Since 2006, the organization Familia Pasta de Conchos has been working in the coal mining area of the state of Coahuila, advocating for the recovery of the bodies of the 65 miners who were trapped in the Pasta de Conchos Mine, and fighting for improved safety conditions for miners in the region. PBI has been accompanying the organization and its director Cristina Auerbach since 2014, due to the high risks that they face for their important work in defense of human rights.
The organization’s history
The Organization Familia Pasta de Conchos (OFPC) was created in 2006, following a disaster in Mine 8, in the Pasta de Conchos Unit, which was located in the San Juan Sabinas municipality, Coahuila, and managed by the Grupo México company. During the incident, 65 miners were trapped and subsequently died. As a result, their family members came together to demand the recovery of their bodies – to date only two bodies have been recovered. Gradually they began to bring attention to the more global phenomenon of the precarious labour conditions that miners in the region face, particularly the safety risks they face in their work.
The family members were joined by human rights defender Cristina Auerbach, and together they formed the Organización Familia Pasta de Conchos. Thanks to their analysis and documentation work, the organization has been able to take the Pasta de Conchos case to the IACHR (Inter-American Commission on Human Rights) and the ILO (International Labour Organization). Nevertheless, ten years have passed since the tragedy and impunity reigns as those responsible have not been punished.
Since 2009, the OFPC has become involved in other cases such as the collapse in the Lulú Mine in Muzquiz during which 2 people died, and the explosion in Well 3 in BINSA in Sabinas, which resulted in the death of 14 miners. Over the years, the organization has been expanding its work, inspecting risky labour conditions in mines, documenting labour accidents, and providing legal assistance to miners in the region. This work has resulted in the issue of labour rights in mining becoming a priority when it comes to public opinion in Mexico.
In April 2015, the organization opened an office in Cloete, in Sabinas municipality, to assist those who attest they are facing health problems or have suffered economic losses resulting from coal extraction in the region. According to the testimonies of local residents, several mining companies using the technique of open pit mines have damaged the property and the environment of the hundreds of families that inhabit the town of Cloete. According to the organizations, these activities do not respect a manifesto set up in 1996 which specified that “activities of exploration or the extraction of coal cannot be carried out inside the perimeters of an urban area, which is determined by a distance of 350 meters from the last house of the communities of Sabinas, Villa de Agujita and Villa de Cloete.”

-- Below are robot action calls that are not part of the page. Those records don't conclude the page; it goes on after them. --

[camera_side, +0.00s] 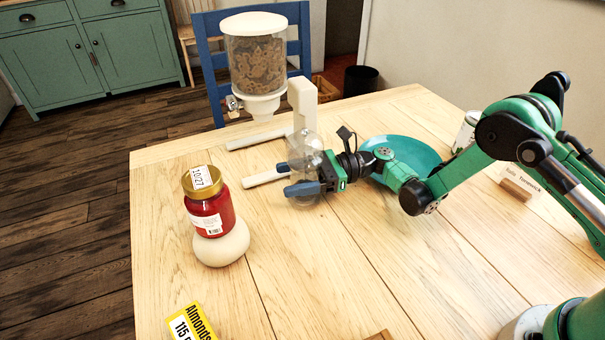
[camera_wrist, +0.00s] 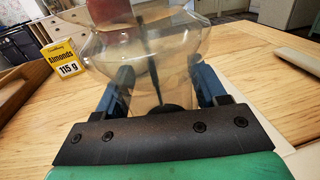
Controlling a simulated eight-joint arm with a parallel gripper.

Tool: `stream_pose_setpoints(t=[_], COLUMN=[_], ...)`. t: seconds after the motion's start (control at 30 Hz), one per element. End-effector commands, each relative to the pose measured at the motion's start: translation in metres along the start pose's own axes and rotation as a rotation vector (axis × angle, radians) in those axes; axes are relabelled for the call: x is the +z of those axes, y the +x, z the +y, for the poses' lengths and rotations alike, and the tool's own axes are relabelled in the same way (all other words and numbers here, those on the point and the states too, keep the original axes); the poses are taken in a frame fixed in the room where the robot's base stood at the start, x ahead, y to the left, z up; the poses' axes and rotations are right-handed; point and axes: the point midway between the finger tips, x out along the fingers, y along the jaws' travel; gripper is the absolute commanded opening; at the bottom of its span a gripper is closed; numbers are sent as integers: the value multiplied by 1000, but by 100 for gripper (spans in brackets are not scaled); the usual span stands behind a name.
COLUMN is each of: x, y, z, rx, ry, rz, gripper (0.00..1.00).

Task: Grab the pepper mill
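The pepper mill (camera_side: 304,148) looks clear and see-through, with a wide rounded body and a narrower waist. It stands on the wooden table in front of my gripper (camera_side: 294,178). The wrist view shows its clear body (camera_wrist: 150,50) between the two blue fingers of my gripper (camera_wrist: 163,88), with a dark rod inside. The fingers are spread to either side of the waist and are very close to it. I cannot tell whether both fingers press on it.
A red jar (camera_side: 210,208) with a gold lid sits on a rounded cream object (camera_side: 222,246). A dispenser (camera_side: 256,62) on a cream stand (camera_side: 302,105) is behind the mill. A teal dish (camera_side: 408,152) lies under my arm.

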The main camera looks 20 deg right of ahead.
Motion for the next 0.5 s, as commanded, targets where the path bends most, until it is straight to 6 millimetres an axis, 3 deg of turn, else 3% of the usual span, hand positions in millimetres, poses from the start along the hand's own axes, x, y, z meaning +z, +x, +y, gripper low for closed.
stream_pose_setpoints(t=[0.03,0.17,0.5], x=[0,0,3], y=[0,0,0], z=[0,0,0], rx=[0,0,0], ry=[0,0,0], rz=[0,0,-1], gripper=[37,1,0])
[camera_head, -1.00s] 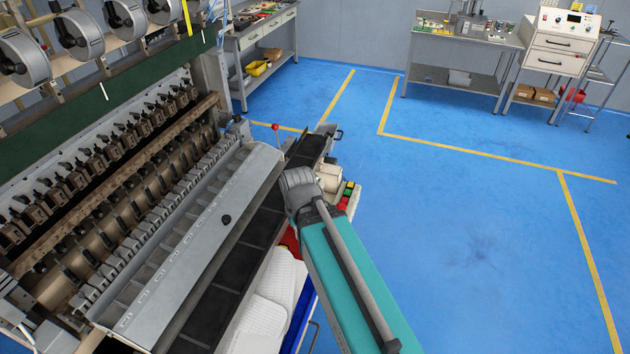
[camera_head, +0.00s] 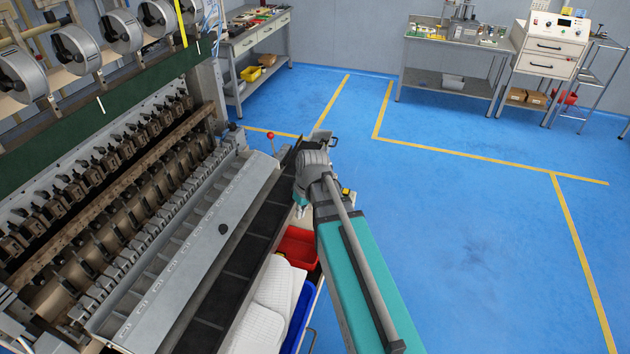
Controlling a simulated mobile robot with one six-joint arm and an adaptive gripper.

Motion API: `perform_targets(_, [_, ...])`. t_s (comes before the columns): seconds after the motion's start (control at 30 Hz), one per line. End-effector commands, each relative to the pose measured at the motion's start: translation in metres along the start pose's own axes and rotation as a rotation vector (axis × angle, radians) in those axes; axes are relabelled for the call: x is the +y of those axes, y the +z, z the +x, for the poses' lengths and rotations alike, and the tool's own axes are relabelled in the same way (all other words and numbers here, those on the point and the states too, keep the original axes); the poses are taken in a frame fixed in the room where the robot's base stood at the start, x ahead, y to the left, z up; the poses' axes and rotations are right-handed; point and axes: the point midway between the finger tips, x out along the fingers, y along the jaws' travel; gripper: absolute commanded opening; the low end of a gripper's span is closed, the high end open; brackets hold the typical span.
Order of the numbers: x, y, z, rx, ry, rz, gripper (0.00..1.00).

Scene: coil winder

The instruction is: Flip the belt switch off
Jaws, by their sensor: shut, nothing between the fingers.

Because of their struggle against coal extraction, the residents of Cloete have been threatened, harassed and targeted in defamatory statements. As a result, the OFPC has presented a number of complaints on human rights violations related to mining in Coahuila to the National Commission on Human Rights (Comisión Nacional de Derechos Humanos, CNDH). Currently, other communities in the region have joined in the resistance in Cloete as similar scenarios are playing out in the areas of Nueva Rosita, Palaú, Esperanzas and La Florida.
Need for protection
After an exploratory visit to a number of states in Mexico, PBI identified Coahuila as a high-risk zone for the defense of human rights. This analysis was corroborated by a subsequent report by the Office of the United Nations High Commissioner for Human Rights (OHCHR) which states that Coahuila is “one of the five federal entities with the greatest number of reports of attacks against defenders”.
The Coal Mining Zone where OFPC works is the most important coal mining region in Mexico. The CNDH stated in a report that mining is the “most important commercial activity in the region, adding that “it is carried out irregularly, [...] without the proper permits, [...] without the necessary conditions to ensure the physical safety and security of the mining workers”. In addition, the zone is noteworthy for being quite isolated from the decision making centres, a factor that accentuates the risk for defenders working in the region. In fact, members of the organization have been threatened and harassed on numerous occasions in connection with their work. The organization director in particular, Cristina Auerbach, has been harassed, beaten, threatened and subjected to defamatory accusations.
As a result, since 2014, PBI has been accompanying OFPC and Cristina Auerbach, via regular visits to the coal mining area and by frequently informing the federal and state authorities of the international concern for the safety of the organization’s members. Due to an increase in the risk being faced by Cristina Auerbach and a number of defamatory accusations against her in March 2016, PBI issued a statement alerting the three levels of government of our deep concern over the situation. Following PBI’s alert, Front Line Defenders also spoke out and issued an Urgent Action.
Moreover, due to the high level of risk she is facing, Cristina Auerbach’s case is included under the Federal Mechanism of Protection of Human Rights Defenders and Journalists and in 2015 she was invited by the Inter-American Commission on Human Rights (IACHR) to a hearing on the criminalization of human rights defenders in the Americas.